Every now and then it’s common to see spam messages on Twitter promoting some weight loss pill or dating site, but this Thursday hundreds of tweets flooded Twitter promoting a weight loss “miracle pill”.
The attack started at approximately 10pm UTC and initially showed up as regular users tweeting the message, “If I didn’t try this my life wouldn’t have changed.” The link was a carefully parsed URL made to appear as though it was a link for a women’s health website, while the actual URL led users to a spoof women’s health magazine site.
The spoof page appears as a typical spam-site meant to trick visitors into buying the product, but it is uncertain whether the site might also install malware or otherwise compromise the visitor’s machine.

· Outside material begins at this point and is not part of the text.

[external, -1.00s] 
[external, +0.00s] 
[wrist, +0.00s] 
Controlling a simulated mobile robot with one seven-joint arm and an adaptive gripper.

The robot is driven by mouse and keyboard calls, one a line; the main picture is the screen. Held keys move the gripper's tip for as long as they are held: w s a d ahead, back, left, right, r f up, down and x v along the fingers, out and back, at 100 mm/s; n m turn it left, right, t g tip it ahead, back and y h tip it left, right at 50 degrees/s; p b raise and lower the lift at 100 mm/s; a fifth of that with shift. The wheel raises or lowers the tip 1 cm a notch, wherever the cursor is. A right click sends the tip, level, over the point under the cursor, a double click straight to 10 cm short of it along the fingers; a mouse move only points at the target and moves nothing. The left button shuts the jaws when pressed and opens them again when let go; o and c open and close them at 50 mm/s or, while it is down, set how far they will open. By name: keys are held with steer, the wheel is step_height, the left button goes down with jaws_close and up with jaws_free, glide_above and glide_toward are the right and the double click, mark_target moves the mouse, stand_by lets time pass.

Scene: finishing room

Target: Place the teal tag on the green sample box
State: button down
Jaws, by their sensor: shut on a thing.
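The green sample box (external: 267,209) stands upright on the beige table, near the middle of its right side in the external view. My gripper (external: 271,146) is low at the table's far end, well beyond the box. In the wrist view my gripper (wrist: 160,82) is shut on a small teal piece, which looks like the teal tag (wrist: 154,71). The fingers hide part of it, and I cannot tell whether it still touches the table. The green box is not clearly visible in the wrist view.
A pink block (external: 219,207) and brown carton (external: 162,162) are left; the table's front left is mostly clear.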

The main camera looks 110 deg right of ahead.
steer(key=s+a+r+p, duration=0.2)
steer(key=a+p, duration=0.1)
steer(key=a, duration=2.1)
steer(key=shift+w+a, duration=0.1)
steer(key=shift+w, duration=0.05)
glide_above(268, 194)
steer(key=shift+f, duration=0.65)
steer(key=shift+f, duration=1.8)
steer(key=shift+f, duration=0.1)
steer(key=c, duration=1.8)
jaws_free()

Hundreds of Twitter Users Hacked
An early clue as to the source of the attack came from Dan Goodin of Ars Technica, who reported that nearly all of the earliest tweets were linked to the social network WeHeartIt.com. This indicated that the first compromised accounts might have come from the social network, but later tweets were also sent from other apps and services, so it wasn’t clear what directly caused the mass of hacked Twitter accounts . However, We Heart It President Dave Williams did inform Ars Technica that the We Heart It had detected “malicious activity” on its network and was investigating the cause.
Within hours of the attack, Twitter flagged the link as potentially harmful , while at the same time We Heart It initiated a temporary disabling of all sign-in and sharing features via Twitter until the issue was identified and resolved.

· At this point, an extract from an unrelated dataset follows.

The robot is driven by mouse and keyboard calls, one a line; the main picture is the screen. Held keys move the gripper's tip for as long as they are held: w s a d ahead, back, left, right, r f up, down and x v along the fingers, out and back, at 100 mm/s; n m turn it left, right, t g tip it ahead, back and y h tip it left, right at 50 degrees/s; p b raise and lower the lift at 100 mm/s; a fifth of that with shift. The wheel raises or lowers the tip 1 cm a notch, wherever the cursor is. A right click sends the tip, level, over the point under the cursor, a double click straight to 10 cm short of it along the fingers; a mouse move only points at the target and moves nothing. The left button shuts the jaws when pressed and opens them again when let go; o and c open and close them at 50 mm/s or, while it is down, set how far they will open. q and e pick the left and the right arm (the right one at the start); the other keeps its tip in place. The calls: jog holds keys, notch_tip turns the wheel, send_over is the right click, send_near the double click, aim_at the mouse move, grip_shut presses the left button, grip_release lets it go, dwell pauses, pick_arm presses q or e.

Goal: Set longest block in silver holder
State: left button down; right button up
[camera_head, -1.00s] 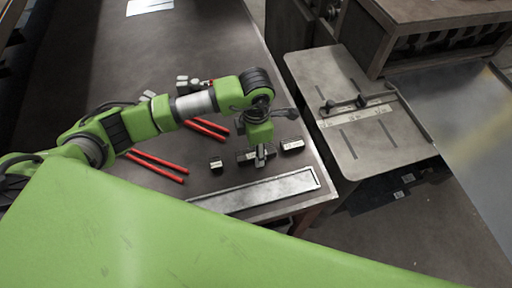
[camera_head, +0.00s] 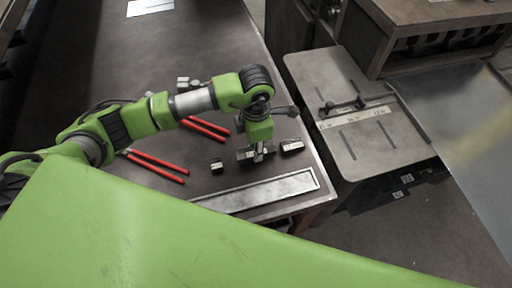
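A long, shallow silver holder (camera_head: 265,192) lies along the front edge of the dark table. Behind it is a row of three dark metal blocks with light tops: a small block (camera_head: 216,165) on the left, a middle block (camera_head: 243,155), and a right block (camera_head: 292,146). My left gripper (camera_head: 260,154) points down at the middle block and partly covers it, so its full length is hidden. The fingers are too small to show whether they grip it. My right gripper is out of view.
Red-handled tools (camera_head: 158,166) lie left of the blocks, with another red-handled pair (camera_head: 207,127) further back. A small metal object (camera_head: 184,83) sits behind my arm. A machine with a flat plate (camera_head: 358,115) stands right of the table, across a gap.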

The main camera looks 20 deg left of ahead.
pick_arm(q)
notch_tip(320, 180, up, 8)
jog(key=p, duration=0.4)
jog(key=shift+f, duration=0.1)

The website link that readers were sent to was (hxxp://www.womenshealth.com-april22.us/miracle-garcinia), which parses out to the source website april22.us. The registered owner of that domain is a Jake Swagger of San Francisco, California. The fact that the name is not cloaked and easily identifiable through a simple Whois lookup implies that either the website itself was likely hacked or the registration information is fraudulent. MakeUseOf queried the contact email for the domain, and it bounced back as an invalid Yahoo account.
This incident reveals the risk of connecting too many external accounts and services to accounts like Twitter and Facebook . Once one of those accounts is compromised, Facebook and Twitter passwords are also at risk.
Users who made use of We Heart It in the past should immediately change their passwords to protect from account hijacking, and to prevent further spread of the attack.